## [YOUR GOAL]
Reproduce every line of the listing as written, apart from the pictures.

## [MATERIAL PROVIDED]
┌──
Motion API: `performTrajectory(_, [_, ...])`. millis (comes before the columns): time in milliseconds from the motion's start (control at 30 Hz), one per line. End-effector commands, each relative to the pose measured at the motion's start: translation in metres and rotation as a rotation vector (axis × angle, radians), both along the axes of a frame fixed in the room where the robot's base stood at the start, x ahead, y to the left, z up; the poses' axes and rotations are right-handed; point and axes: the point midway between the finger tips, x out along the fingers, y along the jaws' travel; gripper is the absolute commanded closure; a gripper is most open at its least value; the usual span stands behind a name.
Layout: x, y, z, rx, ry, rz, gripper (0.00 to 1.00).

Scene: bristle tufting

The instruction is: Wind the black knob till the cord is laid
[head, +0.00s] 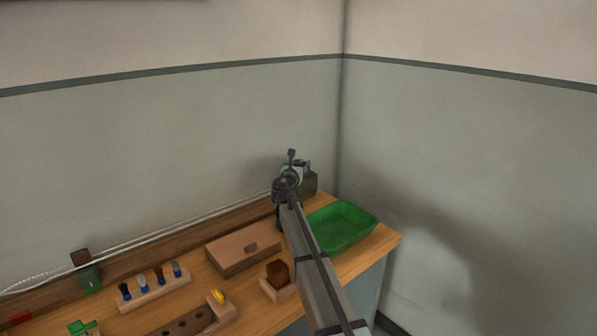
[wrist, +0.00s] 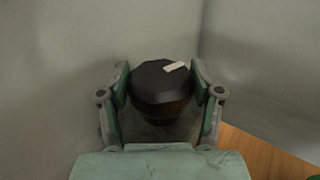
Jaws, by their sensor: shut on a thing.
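The black knob (wrist: 160,84) shows in the wrist view, a dark faceted cap with a pale mark near its upper right edge. My gripper (wrist: 161,97) has one finger on each side of the knob and is shut on it. In the head view my gripper (head: 290,180) is at the winder (head: 308,182) in the back corner of the bench, and my arm covers part of it. A pale cord (head: 150,240) runs along the back of the bench from the left to the winder. The knob itself is hard to make out in the head view.
A green tray (head: 366,222) stands right of my arm. Left of it are a wooden box (head: 232,256), a small block in a holder (head: 280,276), a rack of brushes (head: 150,292) and a drilled wooden block (head: 185,322). Walls meet close behind the winder.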

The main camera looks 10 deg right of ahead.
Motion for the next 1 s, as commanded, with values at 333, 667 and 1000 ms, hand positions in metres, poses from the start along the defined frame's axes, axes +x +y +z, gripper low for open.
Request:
└──
## [RESULT OF THE EXERCISE]
Motion API: `performTrajectory(_, [_, ...])`. millis (comes before the columns): time in milliseconds from the motion's start (control at 30 Hz), one per line. End-effector commands, each relative to the pose measured at the motion's start: translation in metres and rotation as a rotation vector (axis × angle, radians), both along the axes of a frame fixed in the room where the robot's base stood at the start, x ahead, y to the left, z up; the poses' axes and rotations are right-handed; point and axes: the point midway between the finger tips, x out along the fingers, y along the jaws' travel; gripper is the absolute commanded closure; a gripper is most open at its least value; the usual span stands behind a name.
Layout: x, y, z, rx, ry, rz, gripper (0.00 to 1.00).

Scene: bristle tufting

The instruction is: Wind the black knob till the cord is laid
[head, +0.00s] 
[wrist, +0.00s] 
Jaws, by their sensor: shut on a thing.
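The black knob (wrist: 160,84) shows in the wrist view, a dark faceted cap with a pale mark near its upper right edge. My gripper (wrist: 161,97) has one finger on each side of the knob and is shut on it. In the head view my gripper (head: 290,180) is at the winder (head: 308,182) in the back corner of the bench, and my arm covers part of it. A pale cord (head: 150,240) runs along the back of the bench from the left to the winder. The knob itself is hard to make out in the head view.
A green tray (head: 366,222) stands right of my arm. Left of it are a wooden box (head: 232,256), a small block in a holder (head: 280,276), a rack of brushes (head: 150,292) and a drilled wooden block (head: 185,322). Walls meet close behind the winder.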

The main camera looks 10 deg right of ahead.
Motion for the next 1 s, as commanded, with values at 333, 667 and 1000 ms, hand positions in metres, poses from the start along the defined frame's axes, axes +x +y +z, gripper low for open.
Request:

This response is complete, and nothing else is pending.